Reproduce exactly the lines from the one containing "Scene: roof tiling" down to the one containing "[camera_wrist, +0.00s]", including both of those lines, and nothing else.

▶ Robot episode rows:
◇ ◇ ◇

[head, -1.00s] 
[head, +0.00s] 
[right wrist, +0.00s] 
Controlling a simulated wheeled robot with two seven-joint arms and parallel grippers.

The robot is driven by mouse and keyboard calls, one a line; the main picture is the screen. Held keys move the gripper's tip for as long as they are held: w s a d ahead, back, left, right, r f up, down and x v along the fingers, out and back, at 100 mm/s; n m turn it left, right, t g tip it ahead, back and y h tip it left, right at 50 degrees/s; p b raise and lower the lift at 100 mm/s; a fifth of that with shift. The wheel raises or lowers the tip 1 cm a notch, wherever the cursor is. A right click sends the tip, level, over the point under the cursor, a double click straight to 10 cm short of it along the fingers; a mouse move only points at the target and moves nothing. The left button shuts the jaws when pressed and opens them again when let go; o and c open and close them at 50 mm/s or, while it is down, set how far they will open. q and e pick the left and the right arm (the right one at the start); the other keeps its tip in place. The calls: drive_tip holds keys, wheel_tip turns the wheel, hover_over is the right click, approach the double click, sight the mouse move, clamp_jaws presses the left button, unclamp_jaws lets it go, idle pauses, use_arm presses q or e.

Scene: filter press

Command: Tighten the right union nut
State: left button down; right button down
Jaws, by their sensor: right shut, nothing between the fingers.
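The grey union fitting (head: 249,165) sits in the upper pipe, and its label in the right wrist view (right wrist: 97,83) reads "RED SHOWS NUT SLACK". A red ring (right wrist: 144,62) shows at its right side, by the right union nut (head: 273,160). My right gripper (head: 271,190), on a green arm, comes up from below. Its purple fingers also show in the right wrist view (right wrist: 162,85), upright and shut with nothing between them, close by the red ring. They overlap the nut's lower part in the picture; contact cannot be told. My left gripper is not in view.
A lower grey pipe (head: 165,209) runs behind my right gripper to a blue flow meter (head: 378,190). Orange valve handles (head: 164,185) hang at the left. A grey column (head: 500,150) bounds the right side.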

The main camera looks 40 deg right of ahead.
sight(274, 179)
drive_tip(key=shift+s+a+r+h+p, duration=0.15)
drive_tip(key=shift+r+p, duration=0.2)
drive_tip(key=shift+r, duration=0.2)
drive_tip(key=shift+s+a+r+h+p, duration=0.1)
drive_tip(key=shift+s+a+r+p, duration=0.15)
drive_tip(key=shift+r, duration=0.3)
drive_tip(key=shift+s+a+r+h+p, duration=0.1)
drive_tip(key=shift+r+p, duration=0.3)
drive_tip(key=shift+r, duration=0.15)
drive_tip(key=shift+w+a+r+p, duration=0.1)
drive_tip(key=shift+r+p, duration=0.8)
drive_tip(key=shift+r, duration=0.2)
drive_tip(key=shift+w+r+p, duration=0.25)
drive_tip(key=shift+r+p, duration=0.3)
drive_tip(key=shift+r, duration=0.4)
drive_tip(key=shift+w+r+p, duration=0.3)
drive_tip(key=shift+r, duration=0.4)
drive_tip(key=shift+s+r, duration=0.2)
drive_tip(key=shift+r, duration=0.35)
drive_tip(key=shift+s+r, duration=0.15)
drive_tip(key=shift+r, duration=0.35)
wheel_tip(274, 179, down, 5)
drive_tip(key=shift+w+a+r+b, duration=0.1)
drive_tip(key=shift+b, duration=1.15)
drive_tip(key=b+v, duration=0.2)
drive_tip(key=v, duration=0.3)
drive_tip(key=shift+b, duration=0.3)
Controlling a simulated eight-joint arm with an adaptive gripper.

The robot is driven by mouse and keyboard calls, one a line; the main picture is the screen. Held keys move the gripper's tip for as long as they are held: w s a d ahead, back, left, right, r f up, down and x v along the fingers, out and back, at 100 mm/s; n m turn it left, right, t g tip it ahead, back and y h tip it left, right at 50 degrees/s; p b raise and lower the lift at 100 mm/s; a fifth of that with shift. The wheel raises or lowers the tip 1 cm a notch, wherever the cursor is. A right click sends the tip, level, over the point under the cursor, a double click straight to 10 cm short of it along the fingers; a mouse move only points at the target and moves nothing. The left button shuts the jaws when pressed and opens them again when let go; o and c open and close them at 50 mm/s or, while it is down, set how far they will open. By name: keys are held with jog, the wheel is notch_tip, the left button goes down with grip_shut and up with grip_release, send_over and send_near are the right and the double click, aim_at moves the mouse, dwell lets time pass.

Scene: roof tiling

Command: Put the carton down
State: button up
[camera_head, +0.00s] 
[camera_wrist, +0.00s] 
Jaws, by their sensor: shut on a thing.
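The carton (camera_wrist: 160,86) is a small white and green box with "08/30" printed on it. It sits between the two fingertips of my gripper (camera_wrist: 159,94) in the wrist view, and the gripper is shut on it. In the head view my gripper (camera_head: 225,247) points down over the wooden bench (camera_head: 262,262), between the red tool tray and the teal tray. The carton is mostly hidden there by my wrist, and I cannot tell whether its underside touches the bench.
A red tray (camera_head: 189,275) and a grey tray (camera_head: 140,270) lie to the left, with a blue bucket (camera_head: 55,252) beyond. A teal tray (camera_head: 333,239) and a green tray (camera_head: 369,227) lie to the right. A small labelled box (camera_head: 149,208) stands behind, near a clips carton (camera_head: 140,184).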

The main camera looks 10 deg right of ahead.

◇ ◇ ◇

▶ WRITTEN ANSWER:
Scene: roof tiling

Command: Put the carton down
State: button up
[camera_head, +0.00s] 
[camera_wrist, +0.00s] 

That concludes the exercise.